• 2 Gathering

    This blog was originally posted in September, on the somewhere-nowhere website (blog #29)

    I have to admit to feeling a bit tired, and a bit sore in the legs today, having been out on the hills gathering sheep from the commons above Kentmere, thanks to Hannah Dickinson. I thought it would be nice to put two pictures up – one of the view from the tops, and one of the view from the bottom, after we’d brought the sheep in.

    Out there on the exposed backs of the fells, with views stretching for miles in every direction and a soft light teasing shadows across high tarns, I became entranced, once again, by the art of shepherding. In these Lakeland fells the only way to bring the sheep in is on foot and this lends a gentle simplicity to a task that is hugely demanding, and complex. Men and women (women are some of the most revered fell farmers, today and in the past) with sticks, dogs and an affinity with the land and the stock: this is the way it has been done for centuries, and the way it still works today. The sound of whistles, whoops, shepherds’ calls and sheep bleats drifting up on the light wind could have been exactly the same hundreds of years ago.

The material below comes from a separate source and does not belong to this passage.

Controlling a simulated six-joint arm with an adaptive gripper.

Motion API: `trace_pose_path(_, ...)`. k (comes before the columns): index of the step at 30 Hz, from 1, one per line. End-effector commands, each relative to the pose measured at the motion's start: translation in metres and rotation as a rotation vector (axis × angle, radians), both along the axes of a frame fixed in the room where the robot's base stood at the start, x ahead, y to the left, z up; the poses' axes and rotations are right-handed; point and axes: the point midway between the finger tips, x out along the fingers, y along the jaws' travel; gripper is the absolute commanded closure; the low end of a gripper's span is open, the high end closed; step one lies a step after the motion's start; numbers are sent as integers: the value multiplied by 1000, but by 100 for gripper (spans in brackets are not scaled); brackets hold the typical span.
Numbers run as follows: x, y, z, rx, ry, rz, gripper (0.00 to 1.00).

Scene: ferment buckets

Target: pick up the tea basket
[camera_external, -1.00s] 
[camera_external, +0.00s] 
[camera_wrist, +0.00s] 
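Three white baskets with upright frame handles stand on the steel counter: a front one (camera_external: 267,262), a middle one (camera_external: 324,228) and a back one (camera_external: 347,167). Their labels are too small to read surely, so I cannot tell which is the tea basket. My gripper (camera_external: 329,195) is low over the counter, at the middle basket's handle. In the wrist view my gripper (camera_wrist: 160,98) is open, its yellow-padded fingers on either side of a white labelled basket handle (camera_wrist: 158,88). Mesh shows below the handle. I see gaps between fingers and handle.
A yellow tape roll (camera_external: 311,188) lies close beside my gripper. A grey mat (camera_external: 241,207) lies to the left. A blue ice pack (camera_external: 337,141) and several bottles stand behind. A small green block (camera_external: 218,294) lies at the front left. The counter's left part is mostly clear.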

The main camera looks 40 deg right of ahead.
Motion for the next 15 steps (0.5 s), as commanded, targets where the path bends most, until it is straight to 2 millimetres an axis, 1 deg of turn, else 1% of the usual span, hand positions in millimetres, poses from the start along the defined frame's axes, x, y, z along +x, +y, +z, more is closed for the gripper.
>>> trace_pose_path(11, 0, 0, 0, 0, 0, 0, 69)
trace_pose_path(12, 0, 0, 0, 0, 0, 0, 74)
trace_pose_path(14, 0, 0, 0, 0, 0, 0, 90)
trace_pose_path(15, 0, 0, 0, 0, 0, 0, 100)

    The farmers take bold, confident strides. Richard almost skips downhill, oblivious to loose rocks it seems, red crook in his hand, dogs zig-zagging around his feet. Hannah scans the land, we chat, and occasionally she calls to her dogs, or lets out her own high whoop to encourage the sheep to move forward and down. The pace is fast but it’s also gentle; the sky is big, the view is wide open, the sound of the beck, tumbling from Small Water towards Haweswater, echoes through the land, and I’m moving with it.

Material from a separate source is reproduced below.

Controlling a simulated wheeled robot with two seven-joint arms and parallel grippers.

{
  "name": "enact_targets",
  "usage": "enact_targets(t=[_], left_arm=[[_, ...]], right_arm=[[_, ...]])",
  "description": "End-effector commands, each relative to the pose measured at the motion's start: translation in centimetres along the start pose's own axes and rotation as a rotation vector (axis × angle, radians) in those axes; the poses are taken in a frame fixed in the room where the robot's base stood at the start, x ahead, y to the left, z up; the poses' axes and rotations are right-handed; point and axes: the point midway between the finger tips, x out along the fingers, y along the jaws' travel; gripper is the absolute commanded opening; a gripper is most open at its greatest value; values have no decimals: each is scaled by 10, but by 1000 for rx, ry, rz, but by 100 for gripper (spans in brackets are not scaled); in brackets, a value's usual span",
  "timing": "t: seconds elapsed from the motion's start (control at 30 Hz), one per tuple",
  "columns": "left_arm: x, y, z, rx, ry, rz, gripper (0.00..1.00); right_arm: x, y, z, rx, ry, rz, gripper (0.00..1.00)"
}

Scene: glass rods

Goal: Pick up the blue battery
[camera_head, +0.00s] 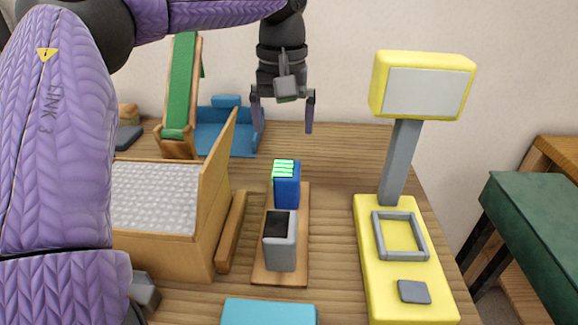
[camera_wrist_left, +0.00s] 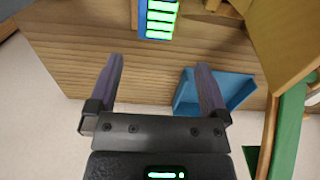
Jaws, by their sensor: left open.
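The blue battery (camera_head: 288,190) stands upright on a wooden board (camera_head: 300,272) in the head view. Its top shows bright green bars, and they also show on the battery in the left wrist view (camera_wrist_left: 160,20). A grey block with a dark top (camera_head: 281,246) stands in front of it on the same board. My left gripper (camera_head: 283,115) is open and empty, above and behind the battery, with its fingers pointing down. In the left wrist view its fingertips (camera_wrist_left: 160,75) are apart from the battery, which is cut off by the top edge. My right gripper is not in view.
A wooden box with a grey textured pad (camera_head: 155,198) stands left of the board. A yellow stand with a sign (camera_head: 385,285) is at the right. A green ramp (camera_head: 182,85) and a blue tray (camera_head: 222,138) are behind. A light-blue block (camera_head: 268,312) lies in front.

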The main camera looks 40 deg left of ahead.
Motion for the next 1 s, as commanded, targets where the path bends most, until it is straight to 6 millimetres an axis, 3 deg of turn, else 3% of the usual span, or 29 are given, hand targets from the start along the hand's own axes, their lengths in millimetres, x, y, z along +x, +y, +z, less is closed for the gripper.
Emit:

    The total land that Hannah needs to gather is over 700 hectares. That’s a very big area for 6 people. The farmers work in formation so that the sheep are gathered from all possible corners and driven into the valley bottom. The farmers below in the valley or above on rocky outcrops are silhouette figures each with a stick or crook, and their 3 or 4 dogs circling around. The sheep gradually push downwards.

    Sounds simple, but the valleys are big, the hillsides rocky, and the sheep single minded. Under foot, we’re seldom on paths, and the land slopes so we walk on angles and loose stones, come across bogs, rough tufted grass, streams and even badgers sets – all a challenge to the ankles. The ability to gather takes sure feet, a quick eye, the skill to call to and work with 3, 4, 5 or more dogs at a time, and a knowledge of land and sheep: things that are born of experience that stretches back generations. Hannah is the fourth generation of her family to live and work here, and her father is with us today, an agile 70-ish year old who sets a mean pace and has me puffing at his heels.

    It takes us a little over two hours to drive the bulk of the sheep to the lower ground at the head of the valley. Here the gentleness of the gather is replaced by high energy, speed, and a lot more noise. There’s a big outcrop, ‘the tongue’, at the valley head and getting the sheep from here means climbing up and down crags and pushing through bracken. Everyone works together, and sheep are cajoled and chased, until a glut of three hundred or more are butting up against a gate, kept from turning tail and going back onto the fell by a line of people and dogs.

    Finally, the sheep are in pens and Hannah is separating those that need dipping from the rest. A couple of walkers approach along the track. Hannah’s partner asks them to wait a moment, by the side of the lane, so they don’t hinder the sheep (if they are in the middle of the lane, the sheep will stay back). They do, and the sheep begin to pass. When the flow of sheep quietens down the couple start to walk on. The woman turns towards us, with a look of disdain and a sneer in her eyes and says, snidely, ‘Can we go now?’ Without waiting for an answer, she wags a single raised index finger and offers a sarcastic ‘Thank you’.

    I’m impressed when the farmers hold their tongues – my hackles are up. I know it’s not the norm, but they tell me that they encounter this kind of attitude quite a lot. I ask myself, how can walkers who enjoy this landscape behave in such a way towards the very people who are most closely connected to it, who care for it with such rare dedication, with precious knowledge and skills? They are at the heart of the land, there’s is a culture that is as integral to this region as the plants that grow here, and the water that flows here.